The Supreme Court on Wednesday reserved the judgment on a bunch of review petitions over the entry of women of all age groups in Sabarimala temple. The apex court is hearing on pleas seeking review of its verdict that was passed last year which had allowed women of all ages entry into Kerala’s hilltop Shrine, Sabarimala Temple.
Reportedly, over 50 review petitions have been filed against the earlier decision of the apex court given on September 28 last year, which lifted the ban on the entry of women aged between 10 and 50 years into the premises of Sabarimala. There are 64 cases being heard in total, out of which some are review petitions and some transfer petitions.
Supreme Court reserves the judgement on a batch of review petitions over the entry of women of all age groups in Sabarimala temple. pic.twitter.com/jluRxPm8fH
— ANI (@ANI) February 6, 2019
The Bunch of Review Petitions heard by the Bench comprising Chief Justice Ranjan Gogoi, justices R F Nariman, A M Khanwilkar, D Y Chandrachud, and Indu Malhotra.

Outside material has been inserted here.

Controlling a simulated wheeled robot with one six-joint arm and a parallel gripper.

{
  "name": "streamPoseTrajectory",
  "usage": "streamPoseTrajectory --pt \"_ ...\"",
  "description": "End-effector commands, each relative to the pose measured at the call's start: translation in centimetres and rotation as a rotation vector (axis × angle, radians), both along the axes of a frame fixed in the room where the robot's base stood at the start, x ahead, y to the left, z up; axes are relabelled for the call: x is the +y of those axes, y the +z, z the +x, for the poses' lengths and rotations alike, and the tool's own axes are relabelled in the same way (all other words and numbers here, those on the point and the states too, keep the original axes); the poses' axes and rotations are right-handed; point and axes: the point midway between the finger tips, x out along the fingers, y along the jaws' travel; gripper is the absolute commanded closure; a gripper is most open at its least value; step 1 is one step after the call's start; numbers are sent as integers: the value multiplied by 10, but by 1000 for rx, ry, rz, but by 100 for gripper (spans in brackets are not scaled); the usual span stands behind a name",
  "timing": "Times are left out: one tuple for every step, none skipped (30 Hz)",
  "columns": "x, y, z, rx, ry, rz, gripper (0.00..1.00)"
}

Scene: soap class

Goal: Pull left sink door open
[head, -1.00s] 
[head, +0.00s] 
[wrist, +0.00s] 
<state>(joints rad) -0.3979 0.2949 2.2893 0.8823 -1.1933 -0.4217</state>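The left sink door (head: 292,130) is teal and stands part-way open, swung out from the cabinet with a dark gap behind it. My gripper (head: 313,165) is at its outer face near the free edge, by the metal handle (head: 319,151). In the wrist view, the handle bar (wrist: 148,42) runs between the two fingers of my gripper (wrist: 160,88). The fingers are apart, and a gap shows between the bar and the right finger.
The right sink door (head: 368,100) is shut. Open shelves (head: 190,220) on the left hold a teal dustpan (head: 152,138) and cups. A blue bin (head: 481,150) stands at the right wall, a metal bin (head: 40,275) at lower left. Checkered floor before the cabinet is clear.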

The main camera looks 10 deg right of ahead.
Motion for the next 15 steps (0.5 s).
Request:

Kerala government which is a party in the case has opposed any review of the Supreme Court’s Sabarimala verdict allowing women of all ages to enter the shrine and said that nothing is placed before the court to establish the need for a review. The Kerala government told the top court that the Sabarimala case cannot be reopened by way of review petitions.
Kerala government, TDB- The Temple Board and two women who had entered the shrine opposed the review petitions, including those filed by Nair Service Society.
Travancore Devaswom Board (TDB), which manages Sabarimala shrine, has taken a swift U-turn. The board on Wednesday deposited before Supreme Court that women of all age groups should be allowed to pray there.
On which Justice Indu Malhotra asked the temple Board. She questioned “Is there a change in the stand of the Board from what it argued when writ petitions were decided?” she questioned. Counsel representing the Board Rakesh Dwivedi replied, “Yes, Board has now decided to respect the judgment and has also filed an application in this regard.”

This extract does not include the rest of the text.